The proposed approach was applied in a case study to the managers of nine micro, small and medium-size organizations that participated during the whole process of the methodology described in Section 3. Table 1, Table 2 and Table 3 show the information provided by the managers that worked as inputs to our approach. Table 4 provides the results obtained. Such results proved to fulfill the constraints imposed by the managers and to maximize the total value of time allocated to the activities from the perspective of group decision. Table 5, Table 6 and Table 7 show a comparison between the results of our approach and those of a method from the literature. Since the benchmark method is not able to deal with the whole complexity of the case study’s problem, a simplified version of the problem was created. The results of both approaches are assessed from the perspective of each manager within the group. The comparison shed light on how the proposed approach could provide a higher satisfaction level to the managers if they make a convenient final decision. Therefore, we conclude that the proposed approach could be of pragmatical relevance to support the decisions of the managers; at least of those in charge of micro-, small- and medium-sized organizations.

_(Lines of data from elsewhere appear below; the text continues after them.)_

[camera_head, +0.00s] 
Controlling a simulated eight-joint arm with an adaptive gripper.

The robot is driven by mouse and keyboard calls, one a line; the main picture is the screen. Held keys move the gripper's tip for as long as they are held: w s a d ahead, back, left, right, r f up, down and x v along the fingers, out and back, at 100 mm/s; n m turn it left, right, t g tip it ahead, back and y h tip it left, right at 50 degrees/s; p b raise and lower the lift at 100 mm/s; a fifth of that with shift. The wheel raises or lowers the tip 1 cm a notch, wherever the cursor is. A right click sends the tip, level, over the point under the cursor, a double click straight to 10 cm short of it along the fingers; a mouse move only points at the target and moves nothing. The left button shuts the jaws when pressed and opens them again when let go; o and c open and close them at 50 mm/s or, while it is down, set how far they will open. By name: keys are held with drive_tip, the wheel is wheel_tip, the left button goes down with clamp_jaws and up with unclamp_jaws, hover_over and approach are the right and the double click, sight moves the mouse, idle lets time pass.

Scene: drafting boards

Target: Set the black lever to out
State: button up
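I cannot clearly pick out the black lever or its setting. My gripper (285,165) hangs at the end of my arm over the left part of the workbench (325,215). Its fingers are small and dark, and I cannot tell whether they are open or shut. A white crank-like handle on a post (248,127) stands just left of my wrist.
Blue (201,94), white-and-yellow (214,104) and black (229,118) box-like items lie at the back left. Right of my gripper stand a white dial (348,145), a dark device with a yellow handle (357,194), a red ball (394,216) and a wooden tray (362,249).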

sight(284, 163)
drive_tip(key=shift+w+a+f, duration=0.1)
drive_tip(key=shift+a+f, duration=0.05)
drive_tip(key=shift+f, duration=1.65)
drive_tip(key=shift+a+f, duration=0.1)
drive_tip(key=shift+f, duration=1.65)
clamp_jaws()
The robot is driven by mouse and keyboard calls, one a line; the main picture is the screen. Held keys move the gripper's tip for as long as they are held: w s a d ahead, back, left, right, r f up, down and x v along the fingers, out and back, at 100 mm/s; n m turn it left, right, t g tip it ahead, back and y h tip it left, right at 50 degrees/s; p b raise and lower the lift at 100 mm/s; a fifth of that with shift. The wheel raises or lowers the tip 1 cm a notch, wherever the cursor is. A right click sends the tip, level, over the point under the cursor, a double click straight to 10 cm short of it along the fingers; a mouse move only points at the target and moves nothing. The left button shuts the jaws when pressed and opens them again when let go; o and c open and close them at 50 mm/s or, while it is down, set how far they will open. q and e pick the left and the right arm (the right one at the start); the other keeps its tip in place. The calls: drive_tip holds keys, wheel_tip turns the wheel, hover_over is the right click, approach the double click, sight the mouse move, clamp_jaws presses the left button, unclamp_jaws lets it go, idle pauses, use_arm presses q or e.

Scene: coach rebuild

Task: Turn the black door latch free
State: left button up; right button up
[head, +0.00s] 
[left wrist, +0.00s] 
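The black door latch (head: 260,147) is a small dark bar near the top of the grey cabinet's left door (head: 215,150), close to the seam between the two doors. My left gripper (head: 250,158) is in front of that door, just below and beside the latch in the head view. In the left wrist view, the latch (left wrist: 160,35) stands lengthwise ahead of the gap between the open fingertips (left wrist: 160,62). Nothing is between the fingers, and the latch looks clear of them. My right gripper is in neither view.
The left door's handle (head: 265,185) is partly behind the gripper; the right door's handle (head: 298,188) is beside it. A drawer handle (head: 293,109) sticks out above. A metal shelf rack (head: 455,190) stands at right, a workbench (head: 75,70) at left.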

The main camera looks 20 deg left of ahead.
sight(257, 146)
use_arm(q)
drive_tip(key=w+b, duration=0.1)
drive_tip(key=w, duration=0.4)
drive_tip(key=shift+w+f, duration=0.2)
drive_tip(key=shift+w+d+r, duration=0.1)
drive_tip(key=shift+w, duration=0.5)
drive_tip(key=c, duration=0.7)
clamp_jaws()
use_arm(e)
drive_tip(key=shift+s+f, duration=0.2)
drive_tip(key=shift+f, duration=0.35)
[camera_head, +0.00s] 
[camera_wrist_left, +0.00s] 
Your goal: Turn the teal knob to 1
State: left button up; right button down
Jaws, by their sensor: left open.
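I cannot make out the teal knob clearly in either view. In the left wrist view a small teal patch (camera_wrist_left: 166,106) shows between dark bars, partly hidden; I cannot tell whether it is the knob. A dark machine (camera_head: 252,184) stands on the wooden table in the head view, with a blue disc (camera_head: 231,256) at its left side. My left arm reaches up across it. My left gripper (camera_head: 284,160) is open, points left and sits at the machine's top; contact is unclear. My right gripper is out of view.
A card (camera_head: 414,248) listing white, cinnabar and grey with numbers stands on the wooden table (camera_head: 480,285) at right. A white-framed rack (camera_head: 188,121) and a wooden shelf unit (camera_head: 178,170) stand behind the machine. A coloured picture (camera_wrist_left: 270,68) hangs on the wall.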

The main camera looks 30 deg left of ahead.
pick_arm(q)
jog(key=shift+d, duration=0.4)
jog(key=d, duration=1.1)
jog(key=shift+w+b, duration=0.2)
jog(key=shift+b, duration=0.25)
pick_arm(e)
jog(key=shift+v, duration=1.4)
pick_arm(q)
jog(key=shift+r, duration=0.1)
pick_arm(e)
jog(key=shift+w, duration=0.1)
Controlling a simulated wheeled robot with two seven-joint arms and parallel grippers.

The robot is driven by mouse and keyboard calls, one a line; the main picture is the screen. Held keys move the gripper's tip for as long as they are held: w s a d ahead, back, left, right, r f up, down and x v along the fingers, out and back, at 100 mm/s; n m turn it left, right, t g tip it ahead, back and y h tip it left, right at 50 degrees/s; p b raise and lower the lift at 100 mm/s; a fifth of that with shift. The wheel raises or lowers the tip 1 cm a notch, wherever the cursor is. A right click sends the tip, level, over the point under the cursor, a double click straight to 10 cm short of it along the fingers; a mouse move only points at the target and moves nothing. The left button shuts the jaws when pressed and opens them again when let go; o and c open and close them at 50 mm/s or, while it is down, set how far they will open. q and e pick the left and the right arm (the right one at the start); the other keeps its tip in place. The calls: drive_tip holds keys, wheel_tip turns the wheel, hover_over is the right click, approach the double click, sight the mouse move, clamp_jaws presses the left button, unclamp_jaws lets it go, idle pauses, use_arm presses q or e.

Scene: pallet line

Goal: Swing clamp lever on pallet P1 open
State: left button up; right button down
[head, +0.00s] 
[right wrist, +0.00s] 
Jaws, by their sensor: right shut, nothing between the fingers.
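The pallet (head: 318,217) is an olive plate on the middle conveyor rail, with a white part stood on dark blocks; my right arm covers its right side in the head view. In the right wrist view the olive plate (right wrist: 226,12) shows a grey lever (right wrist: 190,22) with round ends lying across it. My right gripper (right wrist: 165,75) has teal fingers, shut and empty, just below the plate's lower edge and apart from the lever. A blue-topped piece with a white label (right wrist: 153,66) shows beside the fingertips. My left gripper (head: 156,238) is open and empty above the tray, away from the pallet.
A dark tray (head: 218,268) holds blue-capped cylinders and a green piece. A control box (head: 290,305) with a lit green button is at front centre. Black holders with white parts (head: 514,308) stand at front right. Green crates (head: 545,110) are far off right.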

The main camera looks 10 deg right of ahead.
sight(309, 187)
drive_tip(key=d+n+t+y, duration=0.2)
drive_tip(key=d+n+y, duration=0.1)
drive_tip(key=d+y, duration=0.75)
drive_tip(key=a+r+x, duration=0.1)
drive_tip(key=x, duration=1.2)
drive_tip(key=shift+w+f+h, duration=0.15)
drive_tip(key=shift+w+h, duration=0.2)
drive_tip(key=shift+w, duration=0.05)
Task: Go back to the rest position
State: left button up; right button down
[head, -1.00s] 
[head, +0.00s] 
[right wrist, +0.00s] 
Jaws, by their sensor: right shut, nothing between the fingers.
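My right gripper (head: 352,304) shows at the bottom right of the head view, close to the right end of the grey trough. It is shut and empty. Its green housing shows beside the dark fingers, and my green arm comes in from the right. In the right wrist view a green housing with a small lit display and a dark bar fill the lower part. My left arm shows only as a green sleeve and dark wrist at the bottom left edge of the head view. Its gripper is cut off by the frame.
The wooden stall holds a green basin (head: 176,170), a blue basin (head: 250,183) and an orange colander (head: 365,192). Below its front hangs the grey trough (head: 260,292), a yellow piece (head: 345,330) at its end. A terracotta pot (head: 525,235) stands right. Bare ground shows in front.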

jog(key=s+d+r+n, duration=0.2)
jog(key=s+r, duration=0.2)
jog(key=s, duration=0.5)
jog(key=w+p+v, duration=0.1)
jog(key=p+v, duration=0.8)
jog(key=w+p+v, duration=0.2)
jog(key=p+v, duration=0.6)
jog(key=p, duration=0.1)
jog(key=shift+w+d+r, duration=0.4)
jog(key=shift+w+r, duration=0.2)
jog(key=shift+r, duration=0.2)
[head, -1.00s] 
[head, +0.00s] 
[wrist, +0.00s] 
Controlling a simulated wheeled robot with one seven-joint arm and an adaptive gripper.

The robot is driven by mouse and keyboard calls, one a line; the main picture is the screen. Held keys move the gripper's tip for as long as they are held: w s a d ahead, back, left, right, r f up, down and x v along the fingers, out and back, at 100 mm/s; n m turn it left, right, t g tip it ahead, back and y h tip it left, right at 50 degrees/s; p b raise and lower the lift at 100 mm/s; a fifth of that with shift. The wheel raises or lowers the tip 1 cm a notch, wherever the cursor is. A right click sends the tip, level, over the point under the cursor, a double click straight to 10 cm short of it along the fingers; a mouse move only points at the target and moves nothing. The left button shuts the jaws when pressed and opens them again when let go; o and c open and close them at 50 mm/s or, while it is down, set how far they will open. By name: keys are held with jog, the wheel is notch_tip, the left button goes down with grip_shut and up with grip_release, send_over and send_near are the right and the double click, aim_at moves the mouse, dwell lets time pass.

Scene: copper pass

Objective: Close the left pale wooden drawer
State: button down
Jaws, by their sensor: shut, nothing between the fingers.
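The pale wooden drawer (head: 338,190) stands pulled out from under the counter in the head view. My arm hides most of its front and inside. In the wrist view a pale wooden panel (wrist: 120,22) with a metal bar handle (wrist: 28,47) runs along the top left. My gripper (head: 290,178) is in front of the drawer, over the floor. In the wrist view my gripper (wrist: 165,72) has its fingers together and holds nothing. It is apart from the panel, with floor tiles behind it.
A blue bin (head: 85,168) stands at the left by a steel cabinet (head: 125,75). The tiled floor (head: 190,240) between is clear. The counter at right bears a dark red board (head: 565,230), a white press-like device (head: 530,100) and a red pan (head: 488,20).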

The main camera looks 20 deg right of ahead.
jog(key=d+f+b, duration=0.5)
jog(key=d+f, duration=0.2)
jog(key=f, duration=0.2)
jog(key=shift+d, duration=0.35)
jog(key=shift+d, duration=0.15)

Future research lines include (i) provide more in-depth analysis of the approach’s impact by assessing the organizations’ performances before and after implanting the approach; (ii) use more sophisticated techniques to model the manager’s preferences, for example, exploiting the so-called outranking approach (see [47]) and Fuzzy Logic [48]; (iii) follow a statistical procedure to define the parameter values of the approach.